## [TASK TO COMPLETE]
Where a line in the listing below contains the word "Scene", copy that line.

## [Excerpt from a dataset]
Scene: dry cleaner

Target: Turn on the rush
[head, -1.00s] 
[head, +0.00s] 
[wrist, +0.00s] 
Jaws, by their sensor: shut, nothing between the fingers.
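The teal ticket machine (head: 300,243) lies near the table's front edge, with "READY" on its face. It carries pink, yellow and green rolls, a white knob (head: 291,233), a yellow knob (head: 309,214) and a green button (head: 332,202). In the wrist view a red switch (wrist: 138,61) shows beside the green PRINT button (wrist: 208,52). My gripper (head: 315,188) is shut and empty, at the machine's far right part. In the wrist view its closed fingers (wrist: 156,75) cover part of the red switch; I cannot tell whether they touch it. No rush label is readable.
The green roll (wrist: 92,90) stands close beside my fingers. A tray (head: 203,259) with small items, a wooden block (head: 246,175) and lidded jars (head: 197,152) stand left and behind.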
* * *
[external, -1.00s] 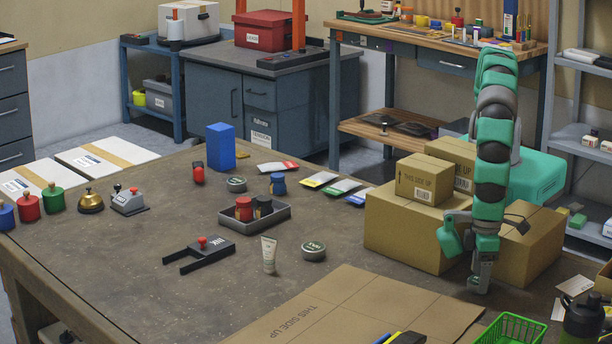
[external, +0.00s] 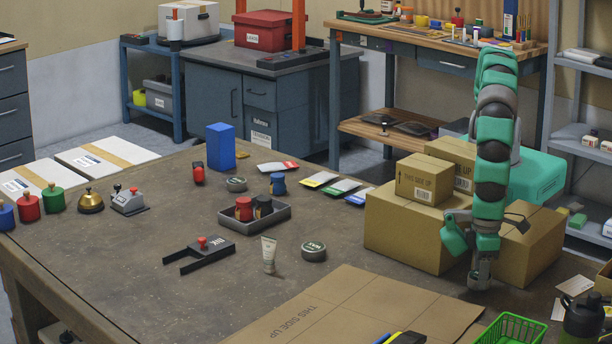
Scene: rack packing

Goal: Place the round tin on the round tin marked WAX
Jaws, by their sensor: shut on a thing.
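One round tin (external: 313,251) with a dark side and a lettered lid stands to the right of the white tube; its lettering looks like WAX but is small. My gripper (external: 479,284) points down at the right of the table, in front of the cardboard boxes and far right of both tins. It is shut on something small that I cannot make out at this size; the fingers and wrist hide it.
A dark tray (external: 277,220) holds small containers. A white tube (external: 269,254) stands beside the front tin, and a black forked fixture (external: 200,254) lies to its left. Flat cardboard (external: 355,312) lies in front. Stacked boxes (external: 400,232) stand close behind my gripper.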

## [RESPONSE]
Scene: dry cleaner
Scene: rack packing

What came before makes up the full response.